‘Salah Abdel Sabour’ (3 May 1931 – 13 August 1981) is a pioneer of Arabic free verse poetry movement and an emblem of Arab modernism, influenced by western thought. Abdel Sabour is also one of the few Arab poets who made a momentous contribution to play writing. Our poet selectively kept himself at bay from traditional poetry and took a totally new direction in which, the poem bore his special imprints. He became a “knight” in the domain of modern poetry. ‘Abdel Sabour’ started to publish his poetry in newspapers and his fame became wider after releasing his poem “Execution of Zahran” that was related to the incident of executing a number of Egyptians by the then English colonizers. ‘Abdel Sabour’ was affected by the Italian writer ‘Luigi Pirandello’. This was clear in the two plays of “Laila and the Insane” and “The Princess Waits”, whereas the idea of the theater becomes obvious on the stage.
Name of ‘Abdel Sabour’ was attached to that of the Spanish poet ‘Lorca’ during performance of ‘Yerma’ on the Egyptian theater in the sixties, whereas chanted parts were required to be written into poetry.

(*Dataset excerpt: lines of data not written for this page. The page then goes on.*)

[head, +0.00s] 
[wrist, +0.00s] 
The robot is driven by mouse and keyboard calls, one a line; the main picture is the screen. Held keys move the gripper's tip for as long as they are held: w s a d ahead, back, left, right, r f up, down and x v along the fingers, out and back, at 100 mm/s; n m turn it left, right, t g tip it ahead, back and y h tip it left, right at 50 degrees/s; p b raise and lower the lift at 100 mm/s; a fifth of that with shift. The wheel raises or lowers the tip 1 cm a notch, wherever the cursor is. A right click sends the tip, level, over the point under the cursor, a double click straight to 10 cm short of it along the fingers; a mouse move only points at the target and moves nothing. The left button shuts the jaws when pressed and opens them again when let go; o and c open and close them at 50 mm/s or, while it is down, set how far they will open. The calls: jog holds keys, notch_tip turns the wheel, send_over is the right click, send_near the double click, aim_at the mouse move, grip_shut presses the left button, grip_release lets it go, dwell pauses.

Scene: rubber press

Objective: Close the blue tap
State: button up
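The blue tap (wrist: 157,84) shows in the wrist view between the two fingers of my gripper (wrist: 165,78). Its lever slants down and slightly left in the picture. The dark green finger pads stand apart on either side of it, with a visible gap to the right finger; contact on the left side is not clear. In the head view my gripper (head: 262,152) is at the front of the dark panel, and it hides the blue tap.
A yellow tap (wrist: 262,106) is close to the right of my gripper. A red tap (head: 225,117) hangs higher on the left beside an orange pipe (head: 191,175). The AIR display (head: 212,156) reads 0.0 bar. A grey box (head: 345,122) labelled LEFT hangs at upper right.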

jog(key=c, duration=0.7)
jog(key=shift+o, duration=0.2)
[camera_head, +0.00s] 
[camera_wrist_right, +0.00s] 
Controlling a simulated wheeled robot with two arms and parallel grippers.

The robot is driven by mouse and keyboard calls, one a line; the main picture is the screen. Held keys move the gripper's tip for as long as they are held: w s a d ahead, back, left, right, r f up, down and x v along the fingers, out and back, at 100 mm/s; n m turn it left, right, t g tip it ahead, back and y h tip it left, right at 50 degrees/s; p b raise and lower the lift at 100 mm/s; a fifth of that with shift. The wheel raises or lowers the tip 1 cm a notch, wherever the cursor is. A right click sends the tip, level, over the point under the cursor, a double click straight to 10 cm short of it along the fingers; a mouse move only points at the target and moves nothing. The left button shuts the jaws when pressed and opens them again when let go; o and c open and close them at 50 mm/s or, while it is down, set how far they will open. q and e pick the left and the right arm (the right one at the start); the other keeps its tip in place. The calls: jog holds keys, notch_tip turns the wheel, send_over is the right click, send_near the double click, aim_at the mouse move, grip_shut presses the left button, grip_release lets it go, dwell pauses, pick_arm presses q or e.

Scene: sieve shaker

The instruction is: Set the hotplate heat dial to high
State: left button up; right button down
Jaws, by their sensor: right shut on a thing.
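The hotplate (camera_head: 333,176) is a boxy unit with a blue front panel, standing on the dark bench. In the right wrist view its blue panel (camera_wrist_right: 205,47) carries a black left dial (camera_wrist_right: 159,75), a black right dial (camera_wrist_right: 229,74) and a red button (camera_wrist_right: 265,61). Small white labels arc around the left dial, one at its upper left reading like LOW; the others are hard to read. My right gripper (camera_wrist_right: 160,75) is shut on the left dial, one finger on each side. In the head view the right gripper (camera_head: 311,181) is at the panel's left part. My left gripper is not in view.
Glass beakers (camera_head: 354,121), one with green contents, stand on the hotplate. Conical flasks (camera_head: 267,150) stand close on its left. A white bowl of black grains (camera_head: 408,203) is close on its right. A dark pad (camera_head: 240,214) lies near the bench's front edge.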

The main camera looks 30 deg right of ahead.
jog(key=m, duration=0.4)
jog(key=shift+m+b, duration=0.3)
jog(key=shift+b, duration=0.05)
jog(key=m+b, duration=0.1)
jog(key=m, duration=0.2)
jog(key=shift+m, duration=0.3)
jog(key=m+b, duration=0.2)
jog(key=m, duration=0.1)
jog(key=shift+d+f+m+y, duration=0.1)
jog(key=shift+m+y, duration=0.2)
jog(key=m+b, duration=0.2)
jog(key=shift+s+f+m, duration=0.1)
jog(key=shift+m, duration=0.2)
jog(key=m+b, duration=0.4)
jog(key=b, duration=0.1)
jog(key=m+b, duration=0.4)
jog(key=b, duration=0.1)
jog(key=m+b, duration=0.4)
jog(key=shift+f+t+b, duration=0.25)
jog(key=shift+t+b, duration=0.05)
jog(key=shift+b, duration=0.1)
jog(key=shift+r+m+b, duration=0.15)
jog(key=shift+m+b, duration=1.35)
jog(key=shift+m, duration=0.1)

This was assigned to ‘Salah Abdel Sabour’.
People in my land prey as do hawks;
Their song is like the tremble of winter in treetops
And their cackle like the crackle of flames licking wicker.

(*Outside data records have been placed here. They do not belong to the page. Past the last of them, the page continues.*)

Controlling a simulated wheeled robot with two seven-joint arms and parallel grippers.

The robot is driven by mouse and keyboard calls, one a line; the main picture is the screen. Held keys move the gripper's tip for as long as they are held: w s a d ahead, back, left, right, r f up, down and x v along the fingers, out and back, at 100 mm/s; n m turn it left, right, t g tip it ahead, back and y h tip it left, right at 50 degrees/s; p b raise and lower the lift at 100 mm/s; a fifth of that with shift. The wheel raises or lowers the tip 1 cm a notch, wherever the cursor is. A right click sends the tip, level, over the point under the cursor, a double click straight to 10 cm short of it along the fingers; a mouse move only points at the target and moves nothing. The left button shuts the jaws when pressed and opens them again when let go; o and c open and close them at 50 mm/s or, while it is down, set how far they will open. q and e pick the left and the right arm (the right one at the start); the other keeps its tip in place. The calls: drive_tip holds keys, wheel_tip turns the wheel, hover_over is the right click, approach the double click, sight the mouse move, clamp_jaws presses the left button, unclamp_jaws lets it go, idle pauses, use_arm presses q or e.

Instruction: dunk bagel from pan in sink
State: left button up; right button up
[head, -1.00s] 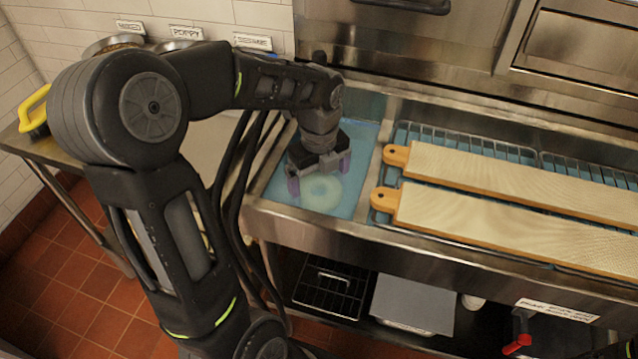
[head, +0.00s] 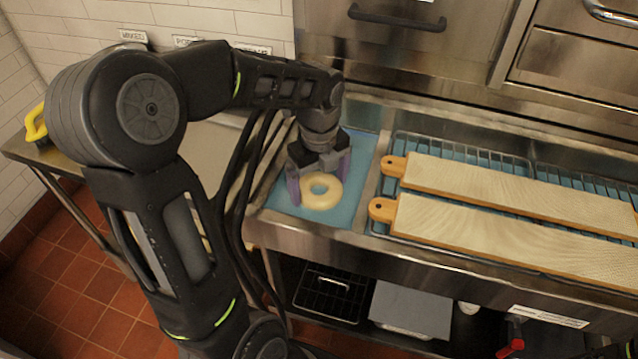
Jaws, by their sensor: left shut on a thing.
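A pale, ring-shaped bagel (head: 320,205) is between the fingers of my left gripper (head: 319,180), which is shut on it. The bagel's colour is clear and its outline sharp, and it is over the blue water of the sink (head: 364,158). The gripper points down into the left basin of the steel counter. The far side of the bagel is partly hidden by the gripper. I cannot make out the pan; my left arm covers much of the left side. My right gripper is not in view.
Right of the basin, two long wooden boards (head: 510,190) (head: 500,228) lie on wire racks over blue water. A steel divider separates them from the sink. A side table with a yellow-handled thing (head: 36,125) is at left. Steel oven fronts (head: 420,50) stand behind.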

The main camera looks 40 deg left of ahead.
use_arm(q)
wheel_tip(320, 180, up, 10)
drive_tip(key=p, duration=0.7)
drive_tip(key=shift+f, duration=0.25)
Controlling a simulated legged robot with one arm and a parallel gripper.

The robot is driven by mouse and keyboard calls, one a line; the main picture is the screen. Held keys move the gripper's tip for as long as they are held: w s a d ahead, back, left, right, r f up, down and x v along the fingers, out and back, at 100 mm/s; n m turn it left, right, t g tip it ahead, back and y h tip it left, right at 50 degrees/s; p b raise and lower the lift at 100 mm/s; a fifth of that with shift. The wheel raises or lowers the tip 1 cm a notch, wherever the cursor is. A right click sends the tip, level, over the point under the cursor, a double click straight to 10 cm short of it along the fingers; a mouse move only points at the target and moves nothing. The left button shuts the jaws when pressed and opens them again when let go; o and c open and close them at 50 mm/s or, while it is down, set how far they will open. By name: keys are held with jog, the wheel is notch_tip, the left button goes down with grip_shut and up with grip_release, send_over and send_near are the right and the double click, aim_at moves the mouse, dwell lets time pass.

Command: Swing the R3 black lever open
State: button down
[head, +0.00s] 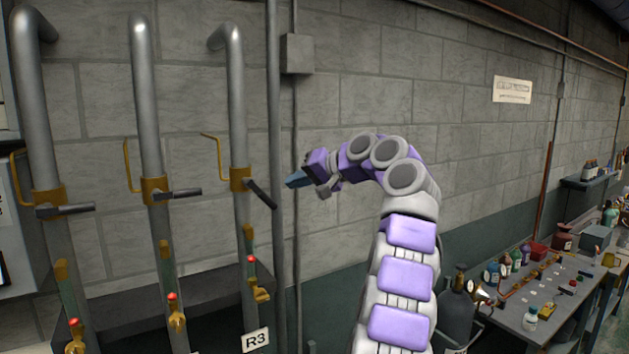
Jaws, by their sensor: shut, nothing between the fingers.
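The R3 pipe (238,110) is the rightmost of three grey vertical pipes, above the white R3 label (256,341). Its black lever (261,194) sticks out from a brass valve body (240,178) and slants down to the right. The levers on the other two pipes lie nearly level. My gripper (291,181) is shut and empty, pointing left. Its tip shows just right of the R3 lever's end, with a thin grey conduit between them in the picture. I cannot tell the depth gap, and no contact is visible.
The middle pipe's black lever (178,193) and the left pipe's black lever (66,209) point right. A thin grey conduit (275,120) runs vertically beside R3. A bench (515,300) with bottles and a dark cylinder (455,312) stand at right.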

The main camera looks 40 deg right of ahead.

Their footfalls flail and flounder in the ground
And they kill, they rob, they drink, they burp,
But they are human
And, at any rate,
Are kinder when they have a handful of coins
And they believe in fate.
There at the town gate would Old Uncle Mustapha sit,
He who loves the Prophet,
And he’d spend an hour twixt sundown and twilight,
Surrounded by a circle of somber males,
And he would tell them a tale of wisdom and insight,
A tale that would agitate and agonize their souls,
One that would make the men wail,
And go pale,
And quail before the abyss,
Before the tumult of profound terror and void and abyss:
“What is the purpose of human toil? What is the purpose of life?
O Lord!
The sun is thy own image, the crescent – thy cheekbone
And yonder tall mountains – thy sturdy throne.
Thou art all-knowing and awesome, O Lord.
A man may rise and climb and many castles build
And forty vaults with glittering gold he may fill,
But in the hush of dusk Azrael doth come
With a tiny notebook between index and thumb
Bearing at the top the name of that man.
And as Azrael raises his staff
He, who with one syllable came to “Be”, with a single breath comes to have “been”
And straight to hellfire roll the souls of men
O Lord …
How cruel and monstrous thou art, O Lord!”
Yesterday I went to visit my town;
Old Uncle Mustapha had died
And they laid him down in the ground.
No castles did he build (his hut was made of mud)
And behind his old coffin marched
Those who, like him, wore old flaxen robes.
They made no mention of the Lord or Azrael or the verb “to be”
For ’tis a year of hunger.
And there at the cemetery gate, I saw my friend Khalil,
Uncle Mustapha’s grandson, arise
And as he raised his brawny arm skyward
A scornful glare came over his eyes
For ’tis a year of hunger.
This poem bears the name of its divan ‘an-Nas fi Biladi (“People In My Land”)’. Published in 1956 during the Suez Crisis or War, the divan marked the beginnings of the free verse movement in Egyptian poetry.